Today’s graph is sourced from the recent Goldman Sachs analysis of the thermal coal industry, and its conclusion that the window for investment is closing rapidly – thanks to reduced demand, and because of the rise of renewables and other cleaner energy sources.
Goldman Sachs says there are three big themes governing the outlook for thermal coal; the first is environmental regulation, be it air quality or greenhouse gas emissions (which lead to more expensive coal); the second is energy efficiency (which leads to less consumption of coal), and the third is the growth in renewables.
To illustrate the point about how growing amounts of renewables impact coal generation, the Goldman Sachs analysts looked at the recent experience of Spain.
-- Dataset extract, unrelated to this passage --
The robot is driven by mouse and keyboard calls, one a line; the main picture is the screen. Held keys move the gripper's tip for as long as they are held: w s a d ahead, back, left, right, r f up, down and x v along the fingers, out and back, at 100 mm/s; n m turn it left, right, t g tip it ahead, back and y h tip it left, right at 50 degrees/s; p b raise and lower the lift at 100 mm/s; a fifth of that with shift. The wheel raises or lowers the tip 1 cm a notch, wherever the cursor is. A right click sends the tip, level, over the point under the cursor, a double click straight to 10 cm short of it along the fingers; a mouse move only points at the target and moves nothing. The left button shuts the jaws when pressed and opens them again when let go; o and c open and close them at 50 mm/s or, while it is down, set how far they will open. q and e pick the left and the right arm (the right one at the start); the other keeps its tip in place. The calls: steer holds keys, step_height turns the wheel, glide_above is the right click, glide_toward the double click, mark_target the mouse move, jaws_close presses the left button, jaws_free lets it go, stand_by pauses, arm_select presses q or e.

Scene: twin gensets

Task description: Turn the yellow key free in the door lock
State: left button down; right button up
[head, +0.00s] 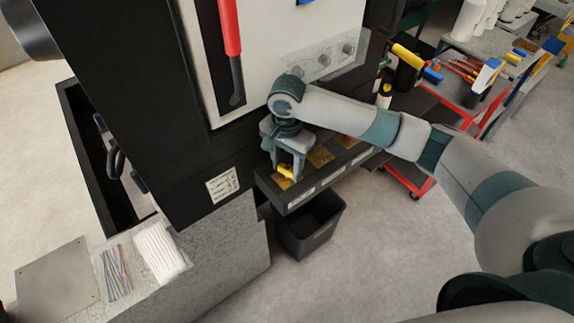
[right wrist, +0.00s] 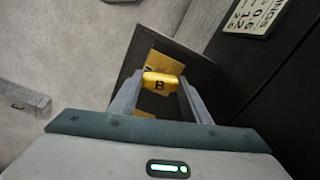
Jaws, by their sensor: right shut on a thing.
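The yellow key (head: 286,171) is at the leftmost brass plate on the dark ledge of the black cabinet. In the right wrist view the yellow key (right wrist: 160,82), marked with a B, sits between the two fingers in front of a brass plate (right wrist: 162,62). My right gripper (head: 285,175) points down onto the ledge and is shut on the key. It also shows in the right wrist view (right wrist: 158,90). The key's shaft and its seat are hidden. My left gripper is not in view.
More brass plates (head: 321,156) line the ledge to the right. A black bin (head: 310,225) stands on the floor below. A red lever (head: 229,30) is on the cabinet's pale panel. A red-framed cart (head: 480,85) with tools is at the upper right.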

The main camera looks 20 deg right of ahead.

Goldman Sachs says Spain is a good example of how increases in renewable energy production has to be offset by a lower average load among fossil fuel plants. “Rising generation from solar plants in particular (whose output often coincides with the time of peak power demand) can result in lower peak power tariffs, undermining the profitability of many conventional power plants,” it says.
The first graph (exhibit 33) of daily power output statistics shows the variability of wind power on a day-to-day basis, while solar power output varies during the day as well as on a seasonal basis. Goldman says despite this, the Spanish grid operator has been able to manage successfully the intermittency of solar and wind power, partly by leveraging the spare capacity of gas and coal-fired plants.
Goldman noted that over a 12-month period to September 2012, wind power contributed roughly 17 per cent of total Spanish power generation (although in some months it contributes significantly more) and is on track to match and even exceed the share of coal (20 per cent) in coming years.
Because daily wind output varied between 20 and 320GWh (exhibit 34) the daily generation from gas and coal-fired plants was negatively correlated with wind power output, so the profile of coal-fired plants became that of mid-merit energy source rather than the traditional base load profile its cost competitiveness would imply, as exhibit 35 illustrates.
This, of course, has also been seen on a broader scale in Germany, where many fossil fuel plants are being shut down because they are no longer economic. And in Australia too, where the combination of environmental regulation (the carbon price), lower demand and growing renewables has had a similar impact on the share of coal generation.
Nor is coal-fired generation likely to be saved by carbon capture and storage, Goldman Sachs notes. It expects little more than 2GW of CCS to be installed by 2020, and the technology has not delivered a viable solution for coal fired generation.
Goldman Sachs says CCS is more likely to find a niche in “enhanced oil recovery” – encouraging the production of more fossil fuels, rather than reducing emissions from burning them. That’s because EOR projects do not usually have the same requirements to ensure that CO2 remains trapped underground.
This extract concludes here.